The reality is we don’t need confidence to do the work we are meant to do, are called to do, desire to do. We believe confidence will make us feel safe, but life isn’t about living in 100% safety all of the time. We can’t touch the biggest, brightest rewards that life has in store for us without opening ourselves to the full range of what it takes to get there: the good, the grueling, the unforeseen. I have learned that confidence is not a requisite for taking meaningful action. We don’t need to have all the feel-good chess pieces in play to move towards our own becoming. We don’t even need hope, faith, or even to be fearless.
We need just enough love.
Love that comes when we tune into our hearts: the love to choose ourselves, to choose what matters, to be claimed by something larger than comfort and safety: the values and dreams central to who we are.
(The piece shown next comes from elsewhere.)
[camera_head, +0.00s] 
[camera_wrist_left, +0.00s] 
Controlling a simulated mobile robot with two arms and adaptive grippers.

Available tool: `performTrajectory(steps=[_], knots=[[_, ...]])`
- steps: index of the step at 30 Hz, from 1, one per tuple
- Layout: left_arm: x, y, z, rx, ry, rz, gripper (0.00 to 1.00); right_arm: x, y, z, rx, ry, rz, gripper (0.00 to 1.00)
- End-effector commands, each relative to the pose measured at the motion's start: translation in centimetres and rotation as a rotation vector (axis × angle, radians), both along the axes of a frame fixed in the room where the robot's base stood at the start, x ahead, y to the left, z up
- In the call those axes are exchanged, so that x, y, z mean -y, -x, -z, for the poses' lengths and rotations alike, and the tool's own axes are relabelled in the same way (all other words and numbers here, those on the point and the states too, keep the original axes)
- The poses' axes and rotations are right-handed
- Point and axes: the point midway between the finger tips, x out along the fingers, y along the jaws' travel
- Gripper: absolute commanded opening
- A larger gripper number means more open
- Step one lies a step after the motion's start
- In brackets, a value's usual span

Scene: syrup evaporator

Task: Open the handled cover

We only need enough of that love to grant ourselves internal permission—even if it feels quiet or timid—to walk through the fire of self-actualization. In this way, courage is a form of self-advocacy. It’s the energy of authorship and creation, rooted in the belief that we absolutely deserve to live in alignment with what feels meaningful to us, to find our home in this world. That belief is the root of self-liberation and spiritual reunion with ourselves.
Confidence will come and go—but courage is what empowers us to answer to the part of us that deeply wants to enter life, right now, and cross the threshold into our becoming.